Introductory Astronomy: Eclipses

Eclipses occur due to the alignment of the Earth, Moon, and Sun.

Solar Eclipses

A solar eclipse occurs when the Moon blocks the light from the Sun and causes a shadow to be cast on a small area of the Earth. There are three types of solar eclipses: total, partial, and annular. Due to the relative sizes of the Moon and the Sun and their distances from us, at times they appear to be the same size in the sky. If a solar eclipse occurs during this time, the Moon exactly covers the Sun and a total eclipse occurs. These are of interest because during total eclipses, outer layers of the Sun which are not usually visible can be seen. The alignment of the Earth, Moon, and Sun have to be exact for a total eclipse to occur. Even when the alignment is exact, not everyone will see a total eclipse. This is because, if the alignment is correct for the northern hemisphere, it is slightly off in the southern hemisphere (and vice versa). During total eclipses, astronomers specify zones where the alignment is exact (the umbra) and where it is slightly off (penumbra). For more information on the umbra and penumbra (and to see a simulation of the moon crossing in front of the sun, click here

If the alignment is not exact, a partial eclipse may occur. This is when the Moon only partially overlaps the Sun and blocks only part of the Sun from our view.

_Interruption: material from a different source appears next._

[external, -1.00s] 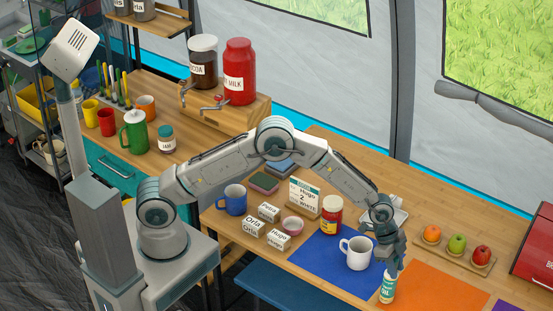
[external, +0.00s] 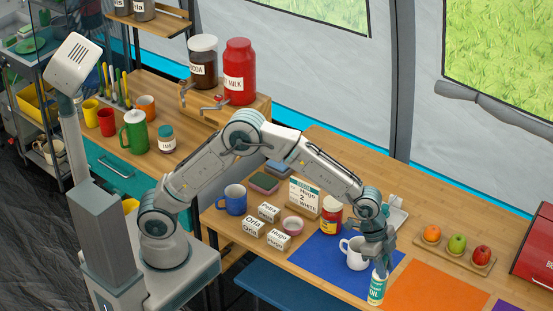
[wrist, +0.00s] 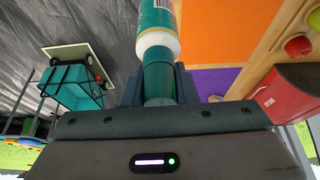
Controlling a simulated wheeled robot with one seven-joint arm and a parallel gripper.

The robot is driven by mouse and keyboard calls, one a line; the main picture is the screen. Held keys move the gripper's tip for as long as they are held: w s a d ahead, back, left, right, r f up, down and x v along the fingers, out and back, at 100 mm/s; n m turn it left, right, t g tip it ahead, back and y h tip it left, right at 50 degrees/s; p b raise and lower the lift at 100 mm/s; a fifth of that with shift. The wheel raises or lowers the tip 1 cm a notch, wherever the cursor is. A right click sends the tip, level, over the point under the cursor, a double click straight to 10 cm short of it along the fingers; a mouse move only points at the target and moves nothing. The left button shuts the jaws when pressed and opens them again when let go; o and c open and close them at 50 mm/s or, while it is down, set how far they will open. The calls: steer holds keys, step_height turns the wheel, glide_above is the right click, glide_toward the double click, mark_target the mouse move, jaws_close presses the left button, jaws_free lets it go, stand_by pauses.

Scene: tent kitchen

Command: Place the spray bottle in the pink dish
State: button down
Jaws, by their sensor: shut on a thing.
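The spray bottle (external: 376,289) is green and white, with "OIL" on its label. My gripper (external: 378,266) is shut on its top and holds it upright near the table's front edge, at the front of the blue mat. I cannot tell how high its base is above the table. In the wrist view the bottle (wrist: 158,45) sits between the fingers (wrist: 158,88).
A white mug (external: 353,258) stands on the blue mat (external: 315,255), close left of my gripper. A red-and-yellow jar (external: 331,215) stands behind it. Name blocks (external: 278,239) and a sign card (external: 303,196) surround the dish. The orange mat (external: 430,289) is bare.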

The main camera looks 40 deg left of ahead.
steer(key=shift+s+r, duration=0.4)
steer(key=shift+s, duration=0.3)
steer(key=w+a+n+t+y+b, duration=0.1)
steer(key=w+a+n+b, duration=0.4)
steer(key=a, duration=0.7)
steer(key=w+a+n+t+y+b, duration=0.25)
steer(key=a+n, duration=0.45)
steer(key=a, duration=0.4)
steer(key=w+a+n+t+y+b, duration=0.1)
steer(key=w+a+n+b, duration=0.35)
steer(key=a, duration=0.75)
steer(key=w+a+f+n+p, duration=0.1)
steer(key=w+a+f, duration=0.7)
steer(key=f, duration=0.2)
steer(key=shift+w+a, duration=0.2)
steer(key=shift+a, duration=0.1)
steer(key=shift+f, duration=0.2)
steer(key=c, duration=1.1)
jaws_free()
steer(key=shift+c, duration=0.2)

An annular eclipse occurs when the apparent size of the Moon is smaller than that of the Sun, and the Moon does not fully block the Sun from our view. This occurs because the Moon's orbit is elliptical, and so the Moon's distance from the Earth varies. When the Moon is farther away from the Earth, it appears to be smaller. Therefore, there are times when the Moon appears to be smaller than the Sun. If an eclipse occurs at this time, an annular eclipse results. Annular eclipses look like a "bull's eye".

Lunar Eclipses

A lunar eclipse occurs when the Moon passes through the Earth's shadow. Because the Earth is much larger than the Moon, usually the entire Moon is eclipsed. Because the full phase can be seen from anywhere on the night side of the Earth, a lunar eclipse can be seen by more people than a solar eclipse. Since the Moon is moving through the Earth's shadow, and the size of the Earth is much greater than the size of the Moon, a lunar eclipse last for about 3.5 hours (as opposed to a solar eclipse which last on the order of about 7.5 minutes).

To learn more about lunar eclipses, see pictures of actual eclipses, and find out when the next lunar eclipse will occur, click here.

Tilt of the Moon's Orbit

While the Moon is always in a new phase during a solar eclipse, a solar eclipse does not occur every time the moon is in the new phase. This is because the orbit of the Moon is tilted relative to the Earth's orbit around the Sun. This tilt is only 5 degrees, but it is enough that the alignment of the Earth, Moon, and Sun only occurs about once every six months. This holds true for lunar eclipses as well. In fact, lunar and solar eclipses generally occur together; that is, if the alignment is correct for a lunar eclipse during the full phase of the Moon, it will also be correct for a solar eclipse during the next new phase of the Moon.